A Buenos Aires court has reportedly ordered a nationwide block of Polymarket, the crypto-based prediction market platform, after a complaint from Argentina’s state lottery authority and an investigation by the city’s specialized gambling prosecutor. If fully executed, the order would direct internet service providers and app stores to cut off access across all of Argentina.
The reported order comes from Juzgado PCyF 31, led by judge Susana Parada, according to a reproduced La Nacion report. The case was initiated by Loteria de la Ciudad de Buenos Aires (LOTBA) and investigated by Juan Rozas, a prosecutor within FEJA, Buenos Aires’ specialized anti-illegal-gambling unit.
The reported scope is broad. ENACOM, Argentina’s national communications regulator, was reportedly instructed to enforce the block through ISPs. Google and Apple were separately ordered to restrict the Polymarket app for Argentine users.
Key claims remain unverified
No direct court filing, docket entry, or case number for the Polymarket-specific order has surfaced publicly. Official confirmation from ENACOM, LOTBA, Google, Apple, or Polymarket itself has not appeared either.
That verification gap matters. The claim that Argentina is the first Latin American country to impose a total block on Polymarket also lacks independent confirmation. Whether ISPs have already deployed the block, or whether app stores have restricted downloads, remains unclear.
What is confirmed is the enforcement infrastructure behind the reported action. Buenos Aires created FEJA in 2024 under Resolution FG 73/2024 to pursue illegal gambling cases under Argentina’s Criminal Code article 301 bis and the city’s Contraventional Code articles 135 to 138. The unit has a documented record of using court-ordered ISP blocks against unlicensed betting platforms.

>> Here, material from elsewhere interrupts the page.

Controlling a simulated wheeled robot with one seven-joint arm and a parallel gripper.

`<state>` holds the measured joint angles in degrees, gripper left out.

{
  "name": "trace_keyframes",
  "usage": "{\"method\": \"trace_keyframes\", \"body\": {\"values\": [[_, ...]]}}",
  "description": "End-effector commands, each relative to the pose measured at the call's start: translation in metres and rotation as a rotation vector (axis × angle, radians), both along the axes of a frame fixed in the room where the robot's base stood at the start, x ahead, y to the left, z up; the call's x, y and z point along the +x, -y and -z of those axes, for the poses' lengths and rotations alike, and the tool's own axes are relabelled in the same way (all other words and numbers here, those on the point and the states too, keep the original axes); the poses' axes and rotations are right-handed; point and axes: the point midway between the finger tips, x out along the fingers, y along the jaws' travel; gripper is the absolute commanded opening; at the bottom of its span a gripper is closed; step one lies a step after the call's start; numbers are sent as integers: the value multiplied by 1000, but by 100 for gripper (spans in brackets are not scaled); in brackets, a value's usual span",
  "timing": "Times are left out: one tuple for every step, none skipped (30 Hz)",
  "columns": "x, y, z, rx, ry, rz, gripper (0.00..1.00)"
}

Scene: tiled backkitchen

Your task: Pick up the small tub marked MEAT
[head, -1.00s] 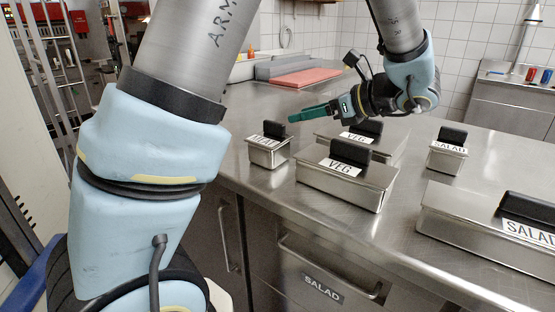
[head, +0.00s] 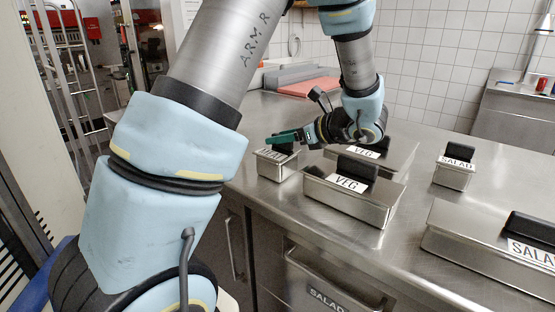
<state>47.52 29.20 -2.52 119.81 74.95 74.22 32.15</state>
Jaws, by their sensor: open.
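The small steel tub marked MEAT (head: 276,168) stands at the left front of the steel counter. Its label is partly legible and a black handle stands on its lid. My gripper (head: 283,138), with green fingers, is at the top of this tub in the picture, over or beside its black handle. The fingers hide part of the handle, and I cannot tell whether they touch it. The gripper is open and the tub rests on the counter.
A larger tub marked VEG (head: 350,197) stands just right, with another VEG tub (head: 398,157) behind it. A small SALAD tub (head: 454,172) and a large SALAD tub (head: 480,240) stand further right. A red board (head: 308,87) lies at the back. The counter between tubs is clear.

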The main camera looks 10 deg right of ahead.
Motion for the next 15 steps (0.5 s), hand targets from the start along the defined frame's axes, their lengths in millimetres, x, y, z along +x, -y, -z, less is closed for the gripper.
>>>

A broader crackdown on unlicensed online gambling
The Polymarket case, if confirmed, fits a pattern. FEJA has already secured court-ordered blocks against 237 illegal betting sites in a single enforcement action through Juzgado PCyF 16. Buenos Aires officials have justified these actions by pointing to weak age and identity verification on unlicensed platforms, citing risks of exposing minors to gambling.
By July 2024, the city government said it had blocked 1,086 illegal betting sites total, alongside awareness campaigns that reached roughly 23,000 adolescents.
Polymarket’s identity controls are lighter than those of more regulated competitors. A separate La Nacion report noted that Polymarket required only an email address for access, while rival Kalshi imposed stricter identity checks. That distinction is central to the regulatory concern: crypto wallets allow pseudonymous participation, making it harder for authorities to enforce age restrictions or track gambling activity.
Luca Compagnucci, quoted in that earlier La Nacion piece, argued that prediction market trust “is not built through the identity of participants, but through transparency and infrastructure.” Ignacio Carballo offered the counter-perspective, noting that “there are people gambling on these platforms on how Russian and Ukrainian tanks move,” highlighting the ethical tension regulators see in unregulated event markets.
What this signals for crypto prediction markets
Buenos Aires’ enforcement model treats crypto prediction markets the same way it treats unlicensed online sportsbooks. The legal basis is gambling law, not securities regulation or crypto-specific legislation.
That framing has implications beyond Argentina. If regulators in other Latin American jurisdictions adopt the same approach, compliance and identity controls could become the primary pressure points for platforms like Polymarket. The broader question, whether prediction markets function as information infrastructure or as gambling products, remains unresolved across most regulatory frameworks.
For now, the reported Polymarket block joins a growing list of enforcement actions where traditional gambling law intersects with crypto-native platforms. Similar regulatory scrutiny has intensified in other sectors; Binance, for instance, has faced ongoing compliance challenges across multiple jurisdictions.
Whether this specific order is fully confirmed and enforced, or whether it stalls in implementation, will depend on responses from ENACOM, the app stores, and Polymarket itself. None have publicly commented as of this writing.
Disclaimer: This article is for informational purposes only and does not constitute financial or investment advice. Cryptocurrency and digital asset markets carry significant risk. Always do your own research before making decisions.